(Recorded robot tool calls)

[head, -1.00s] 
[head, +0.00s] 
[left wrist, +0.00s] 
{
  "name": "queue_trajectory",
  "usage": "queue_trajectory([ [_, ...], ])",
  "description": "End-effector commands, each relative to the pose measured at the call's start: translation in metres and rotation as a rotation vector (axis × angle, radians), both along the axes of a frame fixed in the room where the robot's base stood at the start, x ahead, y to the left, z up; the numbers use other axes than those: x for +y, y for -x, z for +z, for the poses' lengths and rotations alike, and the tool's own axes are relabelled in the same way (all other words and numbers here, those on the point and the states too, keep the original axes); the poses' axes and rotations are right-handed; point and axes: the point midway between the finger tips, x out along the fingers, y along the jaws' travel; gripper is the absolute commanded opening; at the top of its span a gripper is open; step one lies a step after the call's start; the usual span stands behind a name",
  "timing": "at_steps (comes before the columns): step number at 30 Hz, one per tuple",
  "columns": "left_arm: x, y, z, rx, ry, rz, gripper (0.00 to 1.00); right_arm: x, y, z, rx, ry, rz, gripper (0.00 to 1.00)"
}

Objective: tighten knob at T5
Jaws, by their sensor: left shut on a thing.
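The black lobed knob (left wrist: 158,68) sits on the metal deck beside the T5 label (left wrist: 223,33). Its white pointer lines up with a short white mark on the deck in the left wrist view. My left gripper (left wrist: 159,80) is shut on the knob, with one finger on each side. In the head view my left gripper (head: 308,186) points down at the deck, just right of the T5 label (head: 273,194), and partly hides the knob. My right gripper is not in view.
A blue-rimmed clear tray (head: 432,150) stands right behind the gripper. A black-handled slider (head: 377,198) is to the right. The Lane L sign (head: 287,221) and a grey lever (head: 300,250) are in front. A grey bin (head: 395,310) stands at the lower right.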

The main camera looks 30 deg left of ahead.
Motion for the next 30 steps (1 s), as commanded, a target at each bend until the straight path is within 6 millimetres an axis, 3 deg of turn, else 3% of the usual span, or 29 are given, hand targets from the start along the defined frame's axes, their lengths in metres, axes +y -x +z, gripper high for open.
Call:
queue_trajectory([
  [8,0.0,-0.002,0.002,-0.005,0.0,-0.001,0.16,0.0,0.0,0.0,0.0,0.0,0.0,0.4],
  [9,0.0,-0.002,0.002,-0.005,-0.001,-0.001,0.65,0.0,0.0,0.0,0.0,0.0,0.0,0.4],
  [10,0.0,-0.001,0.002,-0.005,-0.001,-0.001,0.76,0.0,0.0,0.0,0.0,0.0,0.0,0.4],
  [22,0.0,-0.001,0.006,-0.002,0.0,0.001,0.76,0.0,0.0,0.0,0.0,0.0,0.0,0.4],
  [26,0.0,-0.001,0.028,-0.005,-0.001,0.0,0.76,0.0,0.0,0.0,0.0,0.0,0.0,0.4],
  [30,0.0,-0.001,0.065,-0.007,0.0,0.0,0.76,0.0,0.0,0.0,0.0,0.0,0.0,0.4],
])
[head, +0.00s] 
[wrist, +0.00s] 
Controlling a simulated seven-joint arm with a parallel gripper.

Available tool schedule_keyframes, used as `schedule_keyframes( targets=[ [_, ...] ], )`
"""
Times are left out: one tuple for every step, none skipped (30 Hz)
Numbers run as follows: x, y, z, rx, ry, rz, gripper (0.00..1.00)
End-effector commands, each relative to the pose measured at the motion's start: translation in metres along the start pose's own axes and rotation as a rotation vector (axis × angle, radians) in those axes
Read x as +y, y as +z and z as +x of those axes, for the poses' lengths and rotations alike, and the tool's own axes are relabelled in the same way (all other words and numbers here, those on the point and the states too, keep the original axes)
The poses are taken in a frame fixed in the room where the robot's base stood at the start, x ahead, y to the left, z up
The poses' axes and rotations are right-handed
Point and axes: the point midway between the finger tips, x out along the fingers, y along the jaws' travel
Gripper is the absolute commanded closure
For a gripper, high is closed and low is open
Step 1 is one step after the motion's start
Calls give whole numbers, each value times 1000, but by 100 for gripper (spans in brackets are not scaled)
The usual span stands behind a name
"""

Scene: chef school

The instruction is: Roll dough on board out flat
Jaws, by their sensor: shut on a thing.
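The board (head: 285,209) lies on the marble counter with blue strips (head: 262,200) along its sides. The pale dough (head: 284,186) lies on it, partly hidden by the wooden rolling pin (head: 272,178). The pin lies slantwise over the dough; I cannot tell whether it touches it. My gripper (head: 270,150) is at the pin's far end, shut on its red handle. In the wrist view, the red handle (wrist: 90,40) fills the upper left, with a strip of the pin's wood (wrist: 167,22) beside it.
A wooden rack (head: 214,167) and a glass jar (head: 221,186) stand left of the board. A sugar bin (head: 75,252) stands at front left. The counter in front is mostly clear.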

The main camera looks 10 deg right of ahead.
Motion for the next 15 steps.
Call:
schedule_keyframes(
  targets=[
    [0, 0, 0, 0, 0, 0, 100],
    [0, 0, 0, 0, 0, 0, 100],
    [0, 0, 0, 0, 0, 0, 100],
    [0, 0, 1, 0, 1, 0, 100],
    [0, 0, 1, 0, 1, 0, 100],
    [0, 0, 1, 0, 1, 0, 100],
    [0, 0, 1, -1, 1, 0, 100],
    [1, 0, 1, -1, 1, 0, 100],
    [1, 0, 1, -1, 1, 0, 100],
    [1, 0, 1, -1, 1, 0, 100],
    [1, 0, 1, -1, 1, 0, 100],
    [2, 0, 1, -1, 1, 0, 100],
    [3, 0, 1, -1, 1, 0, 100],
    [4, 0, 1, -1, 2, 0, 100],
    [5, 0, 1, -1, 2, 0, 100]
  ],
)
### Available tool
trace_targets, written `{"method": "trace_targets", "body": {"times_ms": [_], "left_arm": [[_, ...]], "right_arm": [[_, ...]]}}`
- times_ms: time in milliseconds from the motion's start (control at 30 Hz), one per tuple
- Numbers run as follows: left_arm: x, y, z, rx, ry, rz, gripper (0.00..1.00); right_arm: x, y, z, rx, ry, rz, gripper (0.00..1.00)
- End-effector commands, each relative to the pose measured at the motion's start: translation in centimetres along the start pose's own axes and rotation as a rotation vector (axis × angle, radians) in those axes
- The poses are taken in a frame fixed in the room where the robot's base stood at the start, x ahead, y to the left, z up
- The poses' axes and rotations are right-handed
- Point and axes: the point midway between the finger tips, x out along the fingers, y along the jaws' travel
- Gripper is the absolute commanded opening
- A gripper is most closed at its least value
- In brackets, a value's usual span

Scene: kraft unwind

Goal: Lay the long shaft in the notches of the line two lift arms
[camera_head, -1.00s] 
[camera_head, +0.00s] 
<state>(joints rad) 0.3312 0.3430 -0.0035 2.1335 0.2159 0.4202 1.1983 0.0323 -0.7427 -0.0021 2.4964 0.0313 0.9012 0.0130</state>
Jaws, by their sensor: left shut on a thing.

▶ **Job**:
Only the lines from the one holding "- In brackets, a value's usual span" through the end of the listing should be given again, exactly and with both ends included.

▶ **Response for this exercise**:
- In brackets, a value's usual span

Scene: kraft unwind

Goal: Lay the long shaft in the notches of the line two lift arms
[camera_head, -1.00s] 
[camera_head, +0.00s] 
<state>(joints rad) 0.3312 0.3430 -0.0035 2.1335 0.2159 0.4202 1.1983 0.0323 -0.7427 -0.0021 2.4964 0.0313 0.9012 0.0130</state>
Jaws, by their sensor: left shut on a thing.

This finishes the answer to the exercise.